Investing

Unisys' Futile Reverse Stock Split Approval (UIS)

Unisys Corporation (NYSE: UIS) must not have learned the valuable lesson that many other troubled technology firms have learned about reverse stock splits.  This morning came the announcement that the company’s board of directors has approved a 1 for 10 reverse stock split of the company’s common stock, and this is the formality as it follows a shareholder approval of a reverse split with a ratio of one between 1 for 5 and 1 for 20.  The good news is that this hasn’t hurt shares this morning.  The bad news is that these reverse splits generally do not work.

The number of authorized shares will be slashed from 720 million to 72 million.  Unisys also noted that no fractional shares will be issued in conjunction with this reverse stock split, as those holders will receive a cash payment in lieu of a fractional share.

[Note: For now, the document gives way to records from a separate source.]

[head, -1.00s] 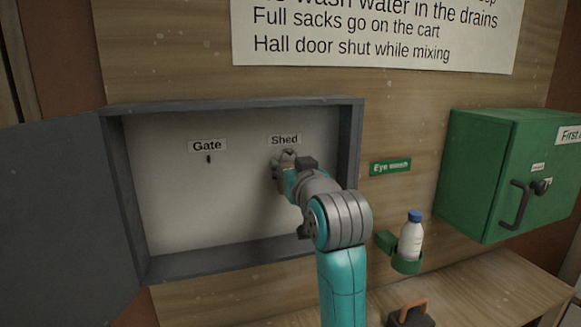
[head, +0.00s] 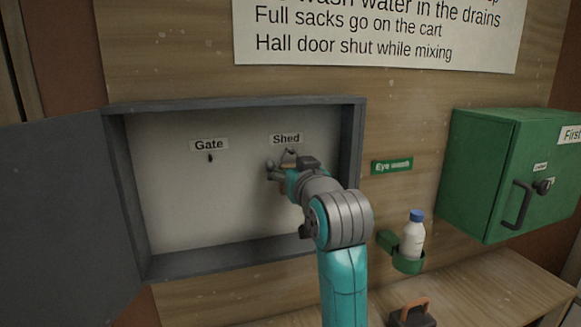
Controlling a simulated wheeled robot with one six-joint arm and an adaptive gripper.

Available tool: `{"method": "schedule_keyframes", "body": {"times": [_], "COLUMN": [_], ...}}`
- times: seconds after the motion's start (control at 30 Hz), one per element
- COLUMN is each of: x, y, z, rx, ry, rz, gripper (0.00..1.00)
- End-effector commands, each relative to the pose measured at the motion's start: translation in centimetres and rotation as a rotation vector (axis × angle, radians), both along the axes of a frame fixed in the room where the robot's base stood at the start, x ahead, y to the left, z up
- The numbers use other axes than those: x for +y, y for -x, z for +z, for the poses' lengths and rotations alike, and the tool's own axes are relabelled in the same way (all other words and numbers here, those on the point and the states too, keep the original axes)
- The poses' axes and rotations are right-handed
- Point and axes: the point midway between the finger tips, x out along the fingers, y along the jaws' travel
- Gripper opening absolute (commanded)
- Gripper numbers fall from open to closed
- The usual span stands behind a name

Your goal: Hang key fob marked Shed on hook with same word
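The open grey key cabinet (head: 355,140) hangs on the wooden wall. Inside, the "Shed" label (head: 286,139) is at the right and the "Gate" label (head: 209,144) at the left. A small dark hook (head: 210,158) shows under "Gate", with no fob on it. My gripper (head: 276,166) is inside the cabinet, just below the "Shed" label and close to the back panel. It covers the place under that label, so the Shed hook is mostly hidden. I cannot make out the key fob, nor whether the fingers are closed on anything.
The cabinet's door (head: 60,210) stands open to the left. Its right side wall is close to my arm. To the right are an eye wash bottle (head: 411,240) in a green holder (head: 408,266) and a green first aid box (head: 485,170). A bench (head: 490,295) lies below.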

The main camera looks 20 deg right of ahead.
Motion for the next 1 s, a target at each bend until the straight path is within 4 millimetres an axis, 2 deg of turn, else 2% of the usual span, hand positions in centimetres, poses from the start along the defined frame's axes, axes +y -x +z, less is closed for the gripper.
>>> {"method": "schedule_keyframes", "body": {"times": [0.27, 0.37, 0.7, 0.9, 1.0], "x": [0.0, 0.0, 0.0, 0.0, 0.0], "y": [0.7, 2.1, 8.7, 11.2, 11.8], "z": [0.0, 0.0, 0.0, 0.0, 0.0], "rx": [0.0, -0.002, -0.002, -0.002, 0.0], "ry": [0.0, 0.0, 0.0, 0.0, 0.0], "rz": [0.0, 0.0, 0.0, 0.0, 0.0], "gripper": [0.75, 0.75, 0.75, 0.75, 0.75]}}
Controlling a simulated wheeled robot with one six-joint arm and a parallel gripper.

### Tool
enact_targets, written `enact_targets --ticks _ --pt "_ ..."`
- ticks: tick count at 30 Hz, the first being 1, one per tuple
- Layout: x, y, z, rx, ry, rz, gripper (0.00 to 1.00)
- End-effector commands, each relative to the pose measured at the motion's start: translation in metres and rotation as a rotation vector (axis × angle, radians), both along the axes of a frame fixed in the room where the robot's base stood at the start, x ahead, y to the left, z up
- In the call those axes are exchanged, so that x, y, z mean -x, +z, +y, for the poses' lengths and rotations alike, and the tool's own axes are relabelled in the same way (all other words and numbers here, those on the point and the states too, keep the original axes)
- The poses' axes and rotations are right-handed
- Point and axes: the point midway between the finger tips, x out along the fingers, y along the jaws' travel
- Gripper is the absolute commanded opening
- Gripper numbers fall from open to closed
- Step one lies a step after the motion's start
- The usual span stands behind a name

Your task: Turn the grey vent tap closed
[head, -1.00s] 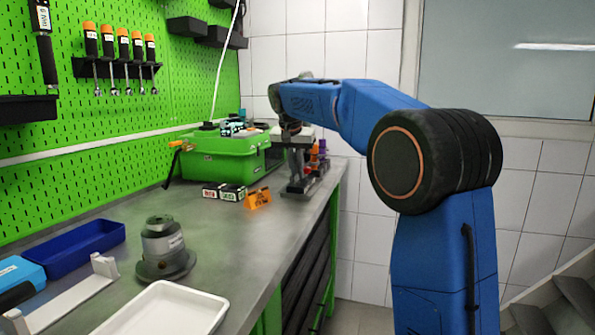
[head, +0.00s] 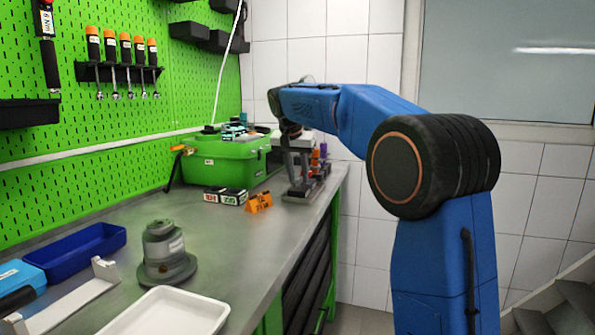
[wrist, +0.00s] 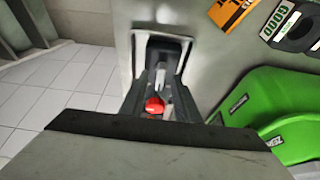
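In the head view my gripper (head: 300,178) hangs down at the far right end of the bench, over a small grey and black fixture (head: 303,196). In the wrist view dark parts flank a narrow gap, with a grey lever-like piece (wrist: 166,82) and a round red knob (wrist: 154,105) between them. The grey piece may be the vent tap, but I cannot tell for sure. I cannot separate my fingertips clearly from the dark fixture, so their opening and any contact are unclear.
A green case (head: 222,163) stands left of the fixture, with small labelled blocks (head: 228,196) and an orange sign (head: 259,202) in front. A grey pump-like unit (head: 164,252), a white tray (head: 172,312) and a blue bin (head: 85,249) are nearer. The middle bench is clear.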

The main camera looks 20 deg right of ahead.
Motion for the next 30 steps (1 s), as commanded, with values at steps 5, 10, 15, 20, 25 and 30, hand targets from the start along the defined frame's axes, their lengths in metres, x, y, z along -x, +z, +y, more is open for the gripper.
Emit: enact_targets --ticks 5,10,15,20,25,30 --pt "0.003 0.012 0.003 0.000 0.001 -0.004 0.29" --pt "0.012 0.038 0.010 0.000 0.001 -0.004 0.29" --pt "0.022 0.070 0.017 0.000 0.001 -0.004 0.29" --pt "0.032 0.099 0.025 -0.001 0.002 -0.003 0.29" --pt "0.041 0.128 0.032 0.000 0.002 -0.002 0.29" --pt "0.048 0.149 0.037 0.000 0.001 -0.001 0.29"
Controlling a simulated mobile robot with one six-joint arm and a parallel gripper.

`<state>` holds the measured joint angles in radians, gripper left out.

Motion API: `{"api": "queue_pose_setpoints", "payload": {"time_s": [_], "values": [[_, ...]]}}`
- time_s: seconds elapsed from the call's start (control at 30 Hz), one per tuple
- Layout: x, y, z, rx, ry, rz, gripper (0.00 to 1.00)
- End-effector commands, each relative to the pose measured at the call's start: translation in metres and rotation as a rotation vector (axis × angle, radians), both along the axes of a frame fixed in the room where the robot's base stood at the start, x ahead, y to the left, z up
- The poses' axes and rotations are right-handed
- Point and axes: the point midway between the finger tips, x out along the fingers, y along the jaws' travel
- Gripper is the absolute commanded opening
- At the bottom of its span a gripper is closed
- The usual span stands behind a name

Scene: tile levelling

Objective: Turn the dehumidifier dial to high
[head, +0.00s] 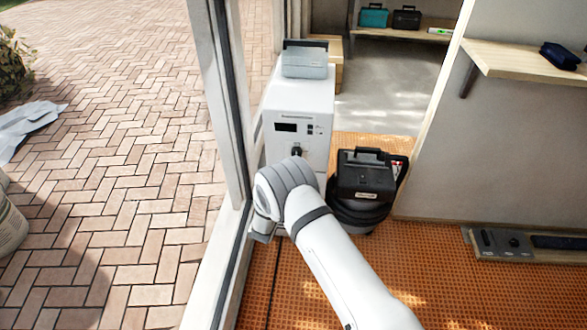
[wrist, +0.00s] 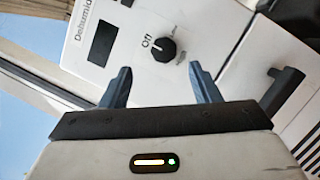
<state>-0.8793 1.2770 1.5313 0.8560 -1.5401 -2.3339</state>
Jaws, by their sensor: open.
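In the head view my wrist hides the gripper and the lower front of the dehumidifier.
A grey case (head: 305,60) sits on top of the dehumidifier. A black toolbox-like unit (head: 365,180) stands close on its right. A window frame post (head: 228,100) runs close on the left. A low shelf piece (head: 490,253) lies on the orange floor (head: 450,290) at right.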

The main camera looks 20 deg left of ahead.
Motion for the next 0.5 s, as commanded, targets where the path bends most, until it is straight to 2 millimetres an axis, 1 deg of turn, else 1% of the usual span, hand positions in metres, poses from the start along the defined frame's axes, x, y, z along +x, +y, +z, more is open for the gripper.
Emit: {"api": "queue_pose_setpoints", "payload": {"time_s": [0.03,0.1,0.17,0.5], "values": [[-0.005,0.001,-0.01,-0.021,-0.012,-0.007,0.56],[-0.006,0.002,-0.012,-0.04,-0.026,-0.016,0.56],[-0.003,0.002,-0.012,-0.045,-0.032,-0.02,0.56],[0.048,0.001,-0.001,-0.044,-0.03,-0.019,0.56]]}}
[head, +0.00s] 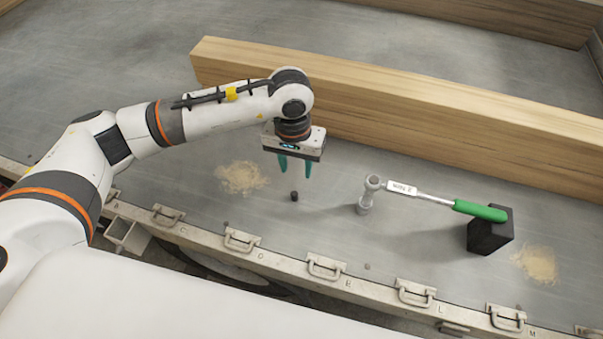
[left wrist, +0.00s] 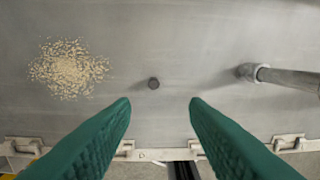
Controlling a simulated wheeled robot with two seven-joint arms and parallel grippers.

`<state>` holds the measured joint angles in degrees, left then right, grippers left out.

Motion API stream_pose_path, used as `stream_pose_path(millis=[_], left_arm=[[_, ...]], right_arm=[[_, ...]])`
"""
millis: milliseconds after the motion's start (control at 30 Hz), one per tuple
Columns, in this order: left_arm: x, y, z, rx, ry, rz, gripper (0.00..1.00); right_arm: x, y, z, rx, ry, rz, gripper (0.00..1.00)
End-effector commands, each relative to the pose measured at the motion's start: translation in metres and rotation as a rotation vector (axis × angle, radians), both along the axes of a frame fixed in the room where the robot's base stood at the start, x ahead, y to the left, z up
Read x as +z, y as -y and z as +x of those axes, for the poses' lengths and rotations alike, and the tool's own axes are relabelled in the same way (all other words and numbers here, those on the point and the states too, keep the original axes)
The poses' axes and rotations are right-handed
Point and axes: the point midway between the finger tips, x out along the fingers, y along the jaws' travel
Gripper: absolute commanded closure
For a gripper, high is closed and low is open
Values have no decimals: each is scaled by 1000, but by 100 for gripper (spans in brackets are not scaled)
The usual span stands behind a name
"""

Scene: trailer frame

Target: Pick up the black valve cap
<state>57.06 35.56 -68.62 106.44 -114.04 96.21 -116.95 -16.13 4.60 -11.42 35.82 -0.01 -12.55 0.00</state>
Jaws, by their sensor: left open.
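The black valve cap (head: 294,196) is a small dark cylinder standing on the grey metal trailer bed (head: 330,240). In the left wrist view the cap (left wrist: 153,83) lies beyond the fingertips, roughly in line with the gap between them. My left gripper (head: 295,172) has green fingers and points down above the bed, close to the cap. It is open and empty, and its fingers (left wrist: 160,104) are apart with nothing between them. My right gripper is not in view.
A wrench with a green handle (head: 481,210) spans from a metal fitting (head: 366,197) to a black block (head: 489,232) on the right. Sawdust piles (head: 242,177) lie nearby. A long wooden beam (head: 420,105) runs behind. Latches (head: 326,267) line the front edge.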

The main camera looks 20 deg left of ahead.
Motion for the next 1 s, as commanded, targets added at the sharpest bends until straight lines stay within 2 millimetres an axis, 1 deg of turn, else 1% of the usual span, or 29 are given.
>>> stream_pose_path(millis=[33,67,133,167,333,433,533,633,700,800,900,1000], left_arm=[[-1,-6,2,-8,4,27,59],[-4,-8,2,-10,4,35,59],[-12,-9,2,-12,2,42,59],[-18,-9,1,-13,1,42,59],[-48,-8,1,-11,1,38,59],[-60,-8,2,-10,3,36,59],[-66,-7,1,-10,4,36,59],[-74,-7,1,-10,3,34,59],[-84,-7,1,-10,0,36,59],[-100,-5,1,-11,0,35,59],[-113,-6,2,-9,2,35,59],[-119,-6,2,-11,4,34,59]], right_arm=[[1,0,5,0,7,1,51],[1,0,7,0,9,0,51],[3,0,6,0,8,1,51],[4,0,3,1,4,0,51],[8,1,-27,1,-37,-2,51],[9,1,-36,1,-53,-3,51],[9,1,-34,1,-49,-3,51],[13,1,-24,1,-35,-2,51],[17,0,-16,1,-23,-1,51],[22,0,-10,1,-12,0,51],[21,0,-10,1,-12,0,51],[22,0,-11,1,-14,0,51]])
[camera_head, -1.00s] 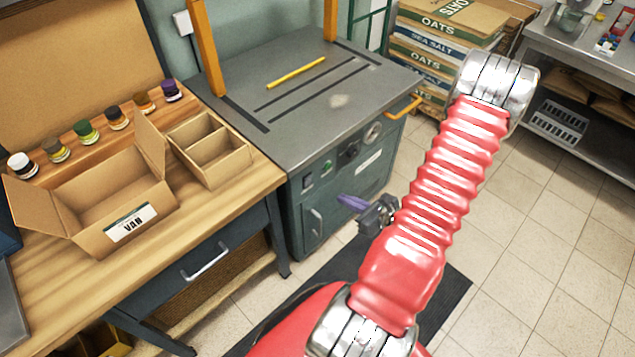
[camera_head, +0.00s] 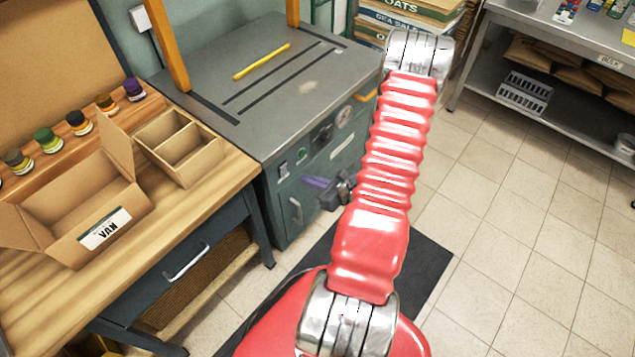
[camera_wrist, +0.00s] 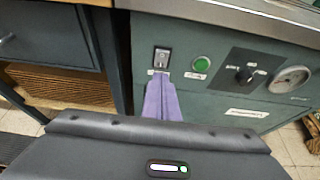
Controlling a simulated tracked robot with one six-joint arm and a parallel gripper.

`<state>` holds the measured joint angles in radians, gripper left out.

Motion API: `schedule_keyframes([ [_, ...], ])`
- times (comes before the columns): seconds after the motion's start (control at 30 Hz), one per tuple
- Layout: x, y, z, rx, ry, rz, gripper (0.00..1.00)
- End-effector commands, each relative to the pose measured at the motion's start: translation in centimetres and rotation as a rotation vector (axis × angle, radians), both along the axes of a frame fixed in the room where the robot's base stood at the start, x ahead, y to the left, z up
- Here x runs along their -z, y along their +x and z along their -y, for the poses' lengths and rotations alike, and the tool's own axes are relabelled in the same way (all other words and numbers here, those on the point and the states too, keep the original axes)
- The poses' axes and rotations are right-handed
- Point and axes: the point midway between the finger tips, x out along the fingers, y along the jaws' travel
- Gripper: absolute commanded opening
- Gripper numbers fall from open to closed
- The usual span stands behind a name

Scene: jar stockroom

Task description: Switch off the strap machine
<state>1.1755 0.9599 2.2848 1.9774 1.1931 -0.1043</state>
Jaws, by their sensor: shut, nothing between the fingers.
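The strap machine (camera_head: 200,98) is a grey-green cabinet with a flat slotted top and an orange arch. Its front panel shows in the wrist view: a rocker switch (camera_wrist: 162,57) at the left, a green button (camera_wrist: 202,63), a dark rotary knob (camera_wrist: 245,75) and a round gauge (camera_wrist: 290,80). My gripper (camera_head: 308,180) is in front of the panel, with purple fingers shut and empty. In the wrist view the fingertips (camera_wrist: 161,84) point at the panel just below the rocker switch. I cannot tell whether they touch it.
A wooden bench (camera_head: 225,178) with an open box (camera_head: 75,205), a divided carton (camera_head: 180,147) and several jars stands to the left. A yellow stick (camera_head: 262,62) lies on the machine. A steel shelf table (camera_head: 545,45) stands at the right. Tiled floor is clear between.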

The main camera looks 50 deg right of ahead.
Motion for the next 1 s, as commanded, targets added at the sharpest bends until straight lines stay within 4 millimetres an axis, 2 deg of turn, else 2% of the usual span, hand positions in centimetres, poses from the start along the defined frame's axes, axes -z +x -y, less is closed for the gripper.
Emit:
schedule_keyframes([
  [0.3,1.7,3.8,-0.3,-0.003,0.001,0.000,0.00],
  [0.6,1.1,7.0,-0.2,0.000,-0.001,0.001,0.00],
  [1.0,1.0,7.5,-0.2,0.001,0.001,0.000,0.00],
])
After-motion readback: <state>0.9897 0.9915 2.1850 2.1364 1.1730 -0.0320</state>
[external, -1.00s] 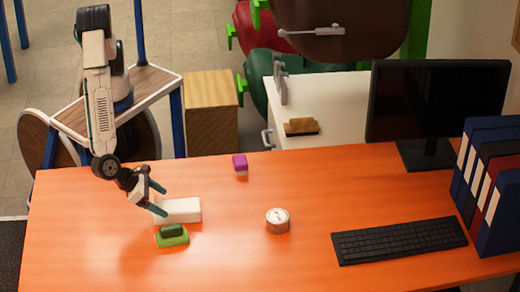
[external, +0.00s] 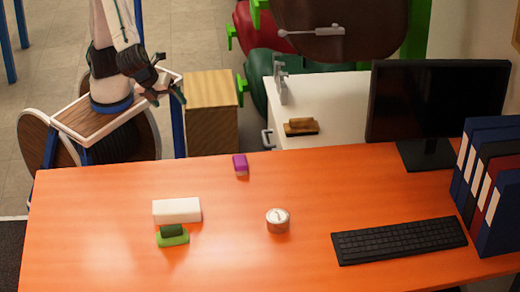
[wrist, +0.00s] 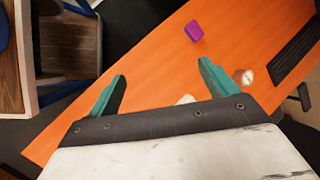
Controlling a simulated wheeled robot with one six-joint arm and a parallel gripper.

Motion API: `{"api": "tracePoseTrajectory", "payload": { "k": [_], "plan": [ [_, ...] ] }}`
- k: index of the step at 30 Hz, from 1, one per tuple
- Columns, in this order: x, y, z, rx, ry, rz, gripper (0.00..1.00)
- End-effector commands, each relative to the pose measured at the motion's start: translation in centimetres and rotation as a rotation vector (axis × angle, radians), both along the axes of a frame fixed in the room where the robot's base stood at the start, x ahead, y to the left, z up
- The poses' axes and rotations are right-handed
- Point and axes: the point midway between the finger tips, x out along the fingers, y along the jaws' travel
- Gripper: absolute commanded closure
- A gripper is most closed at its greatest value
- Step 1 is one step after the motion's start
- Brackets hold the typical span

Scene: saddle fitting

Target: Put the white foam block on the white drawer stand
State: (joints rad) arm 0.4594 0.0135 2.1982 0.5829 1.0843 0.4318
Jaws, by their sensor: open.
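The white foam block (external: 177,210) lies on the orange desk (external: 330,190), just behind a green eraser-like object. In the wrist view a small white patch (wrist: 186,99), probably the block, shows above the gripper's edge, the rest hidden. The white drawer stand (external: 345,97) is behind the desk, left of the monitor, with a brown brush-like item on its top. My gripper (external: 167,95) is raised well away from the block, over my wooden deck, left of the wooden box. In the wrist view its teal fingers (wrist: 160,86) are wide apart with nothing between them.
A green object (external: 173,236), a purple block (external: 240,165) and a round tin-like clock (external: 278,220) are on the desk. A keyboard (external: 400,240), monitor (external: 437,105) and binders (external: 490,185) fill its right. A wooden box (external: 211,112) and a grey tap-like fixture (external: 281,85) stand behind.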

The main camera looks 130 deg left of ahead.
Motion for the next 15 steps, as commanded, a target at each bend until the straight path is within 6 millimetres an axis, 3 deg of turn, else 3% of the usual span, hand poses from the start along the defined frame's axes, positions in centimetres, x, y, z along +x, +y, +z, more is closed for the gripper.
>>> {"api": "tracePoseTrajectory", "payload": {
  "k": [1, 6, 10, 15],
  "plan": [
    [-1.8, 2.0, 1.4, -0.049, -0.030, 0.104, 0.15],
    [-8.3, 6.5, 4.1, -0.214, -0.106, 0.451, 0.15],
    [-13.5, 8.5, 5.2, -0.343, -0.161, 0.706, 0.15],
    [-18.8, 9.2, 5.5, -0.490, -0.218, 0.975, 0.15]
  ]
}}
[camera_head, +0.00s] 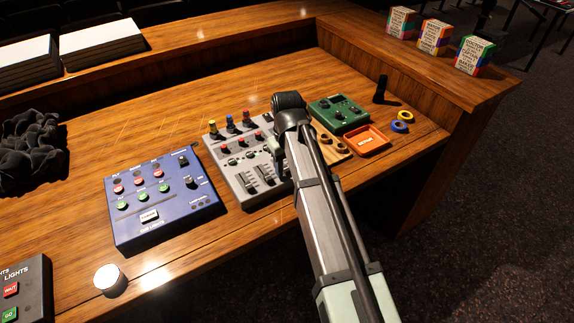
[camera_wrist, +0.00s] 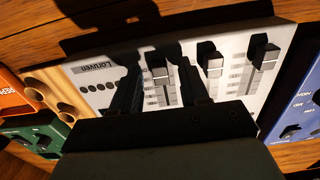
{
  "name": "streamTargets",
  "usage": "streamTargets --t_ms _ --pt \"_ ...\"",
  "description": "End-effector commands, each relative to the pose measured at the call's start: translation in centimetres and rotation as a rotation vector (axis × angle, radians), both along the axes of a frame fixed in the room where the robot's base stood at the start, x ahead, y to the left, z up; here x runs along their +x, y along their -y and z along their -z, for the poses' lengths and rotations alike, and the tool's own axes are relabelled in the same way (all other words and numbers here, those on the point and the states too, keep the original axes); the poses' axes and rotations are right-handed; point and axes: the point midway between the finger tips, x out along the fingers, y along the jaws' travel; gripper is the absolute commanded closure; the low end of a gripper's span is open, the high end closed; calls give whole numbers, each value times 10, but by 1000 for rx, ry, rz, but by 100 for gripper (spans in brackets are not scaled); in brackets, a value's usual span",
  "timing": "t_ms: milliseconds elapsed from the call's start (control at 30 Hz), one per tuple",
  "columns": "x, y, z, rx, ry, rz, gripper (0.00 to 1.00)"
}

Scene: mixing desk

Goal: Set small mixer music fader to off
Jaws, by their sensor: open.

What makes this approval odd is that the reverse split is just not needed any longer.  When this reverse split was approved it was because the old $1.00-rule had previously been violated per NYSE credentials.  But now shares have recovered on their own to $2.79 and the 52-week trading range is $0.28 to $3.17.  In short, its shares have no recovered an effective tenfold from their absolute lows.  That is almost unheard of even if the major indexes have recovered 50% to 60% since those absolute lows.

The risk here is that Unisys is just going to give the short sellers a chance to get back in.  If short sellers like selling one type of stock, it is troubled technology players who try the trick of seeing what happens when they take their shares from $2.00 to $20.00.